PROBLEM TO WORK ON: Repeat the records below word for word, but start at the line that contains "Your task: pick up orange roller", stop after the last line, and include nothing else.

DATA SHOWN:
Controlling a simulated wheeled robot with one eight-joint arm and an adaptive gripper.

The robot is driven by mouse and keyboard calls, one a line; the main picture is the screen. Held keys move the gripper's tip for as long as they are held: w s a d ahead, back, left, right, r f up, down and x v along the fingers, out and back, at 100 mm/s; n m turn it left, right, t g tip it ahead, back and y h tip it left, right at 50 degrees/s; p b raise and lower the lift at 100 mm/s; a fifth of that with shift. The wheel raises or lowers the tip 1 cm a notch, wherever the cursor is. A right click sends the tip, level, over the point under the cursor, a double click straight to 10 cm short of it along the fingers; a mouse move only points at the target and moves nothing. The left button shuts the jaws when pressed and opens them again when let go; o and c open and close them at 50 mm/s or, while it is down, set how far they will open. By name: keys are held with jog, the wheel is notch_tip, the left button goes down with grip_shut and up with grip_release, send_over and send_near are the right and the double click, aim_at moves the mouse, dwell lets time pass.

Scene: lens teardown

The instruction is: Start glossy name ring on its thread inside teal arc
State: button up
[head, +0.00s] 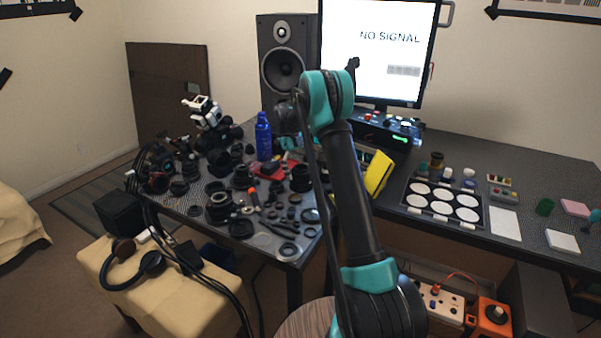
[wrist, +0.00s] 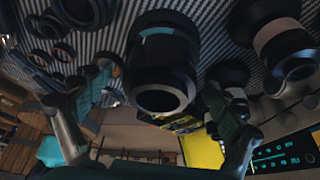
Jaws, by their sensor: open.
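In the wrist view, a black lens barrel (wrist: 162,55) stands on the striped mat, with its dark round opening facing the camera. A short teal arc (wrist: 157,32) shows on its upper side. My gripper (wrist: 157,88) is open, with one finger to the left of this barrel and one to the right; I see no clear contact. I cannot pick out the glossy name ring with certainty among the similar dark rings. In the head view my arm crosses the middle of the picture, and the gripper is not clearly seen there.
Several dark lens parts and rings crowd the left table (head: 262,243). A silver-banded lens (wrist: 283,45) stands right of the barrel. The right desk holds a tray of white discs (head: 443,203).

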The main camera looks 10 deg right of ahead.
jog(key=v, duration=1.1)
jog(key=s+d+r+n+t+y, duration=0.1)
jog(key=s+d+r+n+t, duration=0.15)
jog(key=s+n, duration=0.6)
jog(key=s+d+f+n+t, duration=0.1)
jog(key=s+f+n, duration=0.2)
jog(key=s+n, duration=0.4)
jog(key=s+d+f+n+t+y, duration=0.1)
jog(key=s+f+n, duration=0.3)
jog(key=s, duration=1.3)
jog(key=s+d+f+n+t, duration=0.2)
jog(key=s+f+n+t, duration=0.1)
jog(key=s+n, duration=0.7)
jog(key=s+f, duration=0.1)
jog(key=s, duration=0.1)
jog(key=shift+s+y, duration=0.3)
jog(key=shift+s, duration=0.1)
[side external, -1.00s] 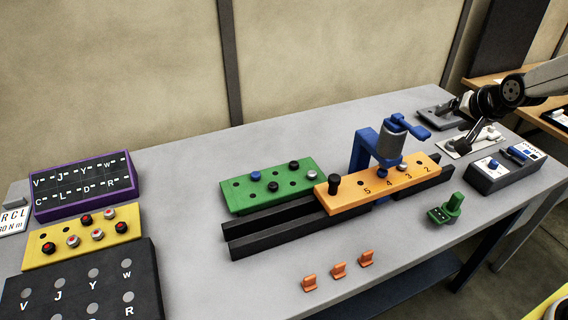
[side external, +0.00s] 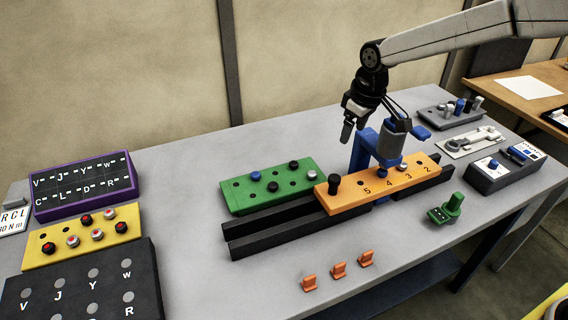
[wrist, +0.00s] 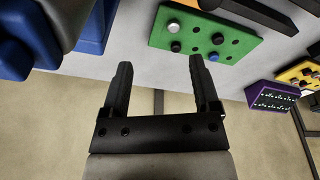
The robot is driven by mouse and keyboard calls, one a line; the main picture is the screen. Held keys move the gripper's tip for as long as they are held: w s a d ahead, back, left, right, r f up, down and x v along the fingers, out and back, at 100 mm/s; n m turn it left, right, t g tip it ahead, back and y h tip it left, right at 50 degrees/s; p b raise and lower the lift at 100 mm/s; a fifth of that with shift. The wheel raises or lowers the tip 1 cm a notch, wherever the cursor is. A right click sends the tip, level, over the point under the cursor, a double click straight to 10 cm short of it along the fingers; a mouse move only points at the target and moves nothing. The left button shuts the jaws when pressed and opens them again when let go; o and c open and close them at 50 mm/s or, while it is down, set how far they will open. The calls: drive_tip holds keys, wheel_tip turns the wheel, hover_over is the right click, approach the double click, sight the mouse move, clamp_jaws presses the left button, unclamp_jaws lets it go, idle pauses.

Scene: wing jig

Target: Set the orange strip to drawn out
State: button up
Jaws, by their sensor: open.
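The orange strip (side external: 350,197) lies on the black rails in the side view. It carries a black knob (side external: 334,182) at its left end, the numbers 5, 4, 3, 2 and a light pin (side external: 402,167). Its right part passes by a blue clamp (side external: 367,150) with a grey cylinder. My gripper (side external: 347,132) hangs in the air behind and above the strip, left of the clamp's top, touching nothing. In the wrist view my gripper (wrist: 158,72) is open, with nothing between its fingers.
Orange clips (side external: 338,270) stand in front, and a green knob block (side external: 446,212) at front right. The wrist view shows the green plate (wrist: 190,28) and blue clamp (wrist: 30,35).

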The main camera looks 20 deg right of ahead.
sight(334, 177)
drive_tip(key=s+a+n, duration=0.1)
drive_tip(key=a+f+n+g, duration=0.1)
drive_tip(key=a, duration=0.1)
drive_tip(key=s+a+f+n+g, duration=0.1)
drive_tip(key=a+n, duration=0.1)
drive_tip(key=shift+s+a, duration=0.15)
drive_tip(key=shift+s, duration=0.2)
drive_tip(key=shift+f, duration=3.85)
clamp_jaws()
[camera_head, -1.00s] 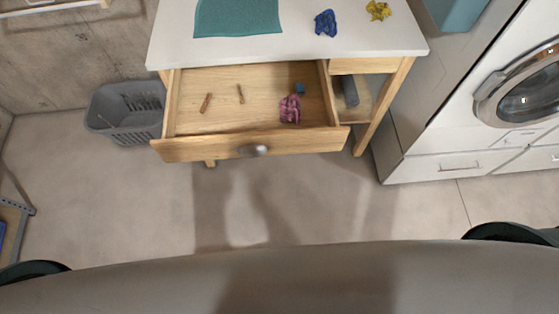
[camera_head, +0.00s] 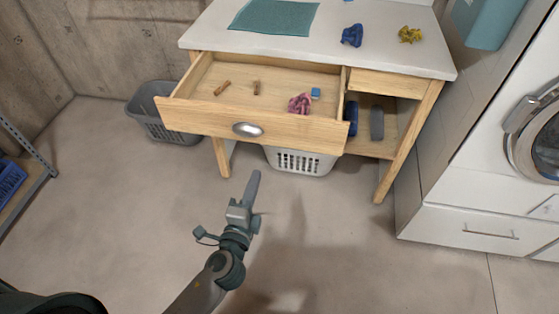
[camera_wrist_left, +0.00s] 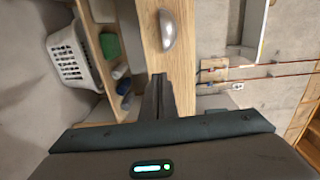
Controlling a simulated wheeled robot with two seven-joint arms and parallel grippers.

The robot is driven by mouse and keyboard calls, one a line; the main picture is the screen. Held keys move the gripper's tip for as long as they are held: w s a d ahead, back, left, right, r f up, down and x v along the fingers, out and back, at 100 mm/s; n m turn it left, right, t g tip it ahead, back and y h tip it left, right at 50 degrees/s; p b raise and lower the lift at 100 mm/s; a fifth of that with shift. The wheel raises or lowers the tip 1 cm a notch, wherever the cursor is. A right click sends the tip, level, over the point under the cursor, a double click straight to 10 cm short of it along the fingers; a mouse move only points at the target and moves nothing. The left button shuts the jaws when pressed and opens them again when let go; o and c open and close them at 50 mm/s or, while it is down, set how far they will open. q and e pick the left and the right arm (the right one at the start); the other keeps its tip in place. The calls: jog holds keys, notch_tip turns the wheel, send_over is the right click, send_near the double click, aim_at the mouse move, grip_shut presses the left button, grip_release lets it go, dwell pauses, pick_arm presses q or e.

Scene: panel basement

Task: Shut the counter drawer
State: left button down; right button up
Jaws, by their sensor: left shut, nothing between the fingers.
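The wooden counter drawer (camera_head: 200,115) is pulled out from under the white counter top (camera_head: 330,40). Its front has an oval metal pull (camera_head: 248,129). Inside lie two small brown pieces, a pink crumpled cloth (camera_head: 299,103) and a small blue block (camera_head: 315,93). My left gripper (camera_head: 254,184) is shut and empty, below and in front of the drawer front in the head view. In the left wrist view the shut fingers (camera_wrist_left: 158,90) point toward the drawer front (camera_wrist_left: 175,75), near the pull (camera_wrist_left: 168,30). I cannot tell whether they touch it. My right gripper is not in view.
A grey basket (camera_head: 165,115) stands left of the counter. A white basket (camera_head: 300,160) sits beneath it. A white washing machine (camera_head: 480,215) stands at the right, a shelf (camera_head: 30,180) at the left. Floor in front is clear.

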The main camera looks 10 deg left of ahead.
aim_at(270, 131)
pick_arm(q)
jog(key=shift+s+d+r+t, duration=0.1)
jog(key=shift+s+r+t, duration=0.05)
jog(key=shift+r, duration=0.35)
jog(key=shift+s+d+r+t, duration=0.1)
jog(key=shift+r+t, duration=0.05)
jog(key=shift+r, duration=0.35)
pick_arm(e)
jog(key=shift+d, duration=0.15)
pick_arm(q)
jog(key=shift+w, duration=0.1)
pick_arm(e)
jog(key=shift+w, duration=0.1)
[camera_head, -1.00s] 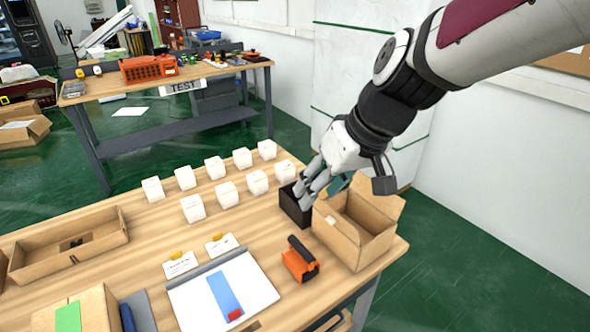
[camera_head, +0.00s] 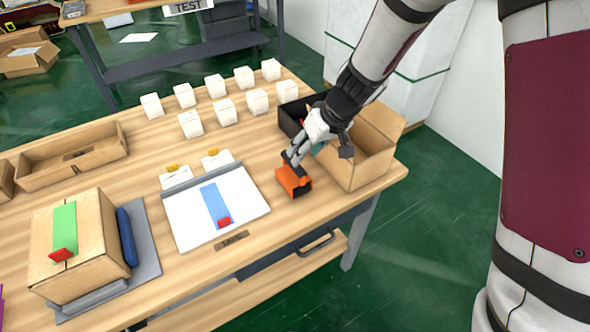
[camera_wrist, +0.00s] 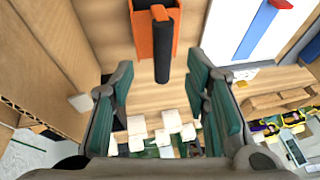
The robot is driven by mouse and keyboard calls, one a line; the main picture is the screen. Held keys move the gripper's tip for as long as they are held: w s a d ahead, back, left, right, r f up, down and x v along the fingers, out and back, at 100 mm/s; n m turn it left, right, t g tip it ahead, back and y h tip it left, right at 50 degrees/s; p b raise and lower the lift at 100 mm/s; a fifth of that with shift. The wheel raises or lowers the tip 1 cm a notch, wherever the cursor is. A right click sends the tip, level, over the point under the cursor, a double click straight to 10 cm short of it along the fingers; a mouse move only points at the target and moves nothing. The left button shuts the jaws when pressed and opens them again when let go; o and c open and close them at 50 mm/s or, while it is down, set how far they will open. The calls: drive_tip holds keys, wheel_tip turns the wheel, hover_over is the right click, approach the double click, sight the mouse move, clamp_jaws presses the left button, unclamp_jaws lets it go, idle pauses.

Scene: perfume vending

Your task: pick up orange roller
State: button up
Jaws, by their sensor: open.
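The orange roller (camera_head: 293,181) with its black handle (camera_head: 293,158) stands on the wooden table, between the clipboard and the open cardboard box. My gripper (camera_head: 294,153) is right above it, its fingertips at or near the black handle; contact cannot be told. In the wrist view the orange roller (camera_wrist: 141,36) and its black handle (camera_wrist: 161,50) lie ahead of the fingers, around the middle of the gap. My gripper (camera_wrist: 165,72) is open and empty, with its teal finger pads apart.
The open cardboard box (camera_head: 348,168) stands close on the right, and a black box (camera_head: 287,119) is behind. Several white cubes (camera_head: 225,112) stand at the back. The clipboard (camera_head: 253,205) lies to the left. The table's front edge is near.

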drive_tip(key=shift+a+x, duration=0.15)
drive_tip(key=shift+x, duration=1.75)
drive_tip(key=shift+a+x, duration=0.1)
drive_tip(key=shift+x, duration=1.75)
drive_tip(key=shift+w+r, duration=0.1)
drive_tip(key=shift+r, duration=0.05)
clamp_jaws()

REPLY:
Your task: pick up orange roller
State: button up
Jaws, by their sensor: open.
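The orange roller (camera_head: 293,181) with its black handle (camera_head: 293,158) stands on the wooden table, between the clipboard and the open cardboard box. My gripper (camera_head: 294,153) is right above it, its fingertips at or near the black handle; contact cannot be told. In the wrist view the orange roller (camera_wrist: 141,36) and its black handle (camera_wrist: 161,50) lie ahead of the fingers, around the middle of the gap. My gripper (camera_wrist: 165,72) is open and empty, with its teal finger pads apart.
The open cardboard box (camera_head: 348,168) stands close on the right, and a black box (camera_head: 287,119) is behind. Several white cubes (camera_head: 225,112) stand at the back. The clipboard (camera_head: 253,205) lies to the left. The table's front edge is near.

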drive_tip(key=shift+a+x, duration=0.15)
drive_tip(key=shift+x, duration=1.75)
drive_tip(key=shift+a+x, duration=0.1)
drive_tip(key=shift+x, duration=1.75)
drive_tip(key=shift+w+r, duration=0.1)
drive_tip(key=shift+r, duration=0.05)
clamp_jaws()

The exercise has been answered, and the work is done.